We will not address petitioner's argument that the auditor double counted some deposits. That contention is unpreserved for our review, as petitioner failed to raise it at the hearing and his representative stated that petitioner had no argument with regard to the accuracy of the mathematical calculations (see Matter of Estate of Manno v. State of New York Tax Commn., 147 A.D.2d at 806). Because petitioner failed to establish that MJM's sales were exempt from taxation or that the Department imposed an erroneous assessment, and substantial evidence supports the determination that the Department used a reasonable method to calculate the assessment, the Tribunal correctly affirmed the ALJ's determination sustaining the tax assessment (see Matter of McKee v. Commissioner of Taxation & Fin., 2 AD3d 1077, 1078 [2003], lv denied 2 NY3d 701 [2004]; Matter of Petak v. Tax Appeals Trib. of State of N.Y., 217 A.D.2d at 809).

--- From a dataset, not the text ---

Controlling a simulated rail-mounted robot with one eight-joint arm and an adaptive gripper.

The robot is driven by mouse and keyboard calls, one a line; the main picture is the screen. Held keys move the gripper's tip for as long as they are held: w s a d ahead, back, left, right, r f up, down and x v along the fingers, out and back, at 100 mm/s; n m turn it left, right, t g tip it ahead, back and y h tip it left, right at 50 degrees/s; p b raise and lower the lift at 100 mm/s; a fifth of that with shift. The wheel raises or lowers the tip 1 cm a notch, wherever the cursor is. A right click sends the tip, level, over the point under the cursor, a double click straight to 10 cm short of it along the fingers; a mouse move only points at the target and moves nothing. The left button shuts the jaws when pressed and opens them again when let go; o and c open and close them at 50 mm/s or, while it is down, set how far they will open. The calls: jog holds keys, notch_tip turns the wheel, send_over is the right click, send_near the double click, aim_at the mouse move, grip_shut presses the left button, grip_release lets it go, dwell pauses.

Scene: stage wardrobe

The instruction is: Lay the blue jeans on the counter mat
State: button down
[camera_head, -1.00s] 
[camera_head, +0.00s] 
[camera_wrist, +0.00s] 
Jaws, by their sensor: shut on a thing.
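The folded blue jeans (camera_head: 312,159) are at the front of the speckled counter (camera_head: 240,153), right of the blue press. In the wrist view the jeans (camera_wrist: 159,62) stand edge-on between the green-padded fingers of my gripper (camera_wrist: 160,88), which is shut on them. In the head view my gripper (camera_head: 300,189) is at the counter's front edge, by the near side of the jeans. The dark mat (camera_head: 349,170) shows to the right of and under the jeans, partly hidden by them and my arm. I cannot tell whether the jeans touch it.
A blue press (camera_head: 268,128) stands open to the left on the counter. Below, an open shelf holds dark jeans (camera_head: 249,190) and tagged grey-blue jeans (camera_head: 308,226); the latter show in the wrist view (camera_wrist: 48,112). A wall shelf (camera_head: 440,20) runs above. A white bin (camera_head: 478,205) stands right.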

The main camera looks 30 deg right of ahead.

ADJUDGED that the determination is confirmed, without costs, and petition dismissed.


1.  Petitioner does not contest that, due to his position with MJM and the company's insolvency, he is responsible for the tax assessed against MJM (see Tax Law § 1131[1]; § 1133[a] ).

2.  We note that when petitioner did provide partial documentation for one project at the hearing, the Department immediately reduced the tax assessment accordingly.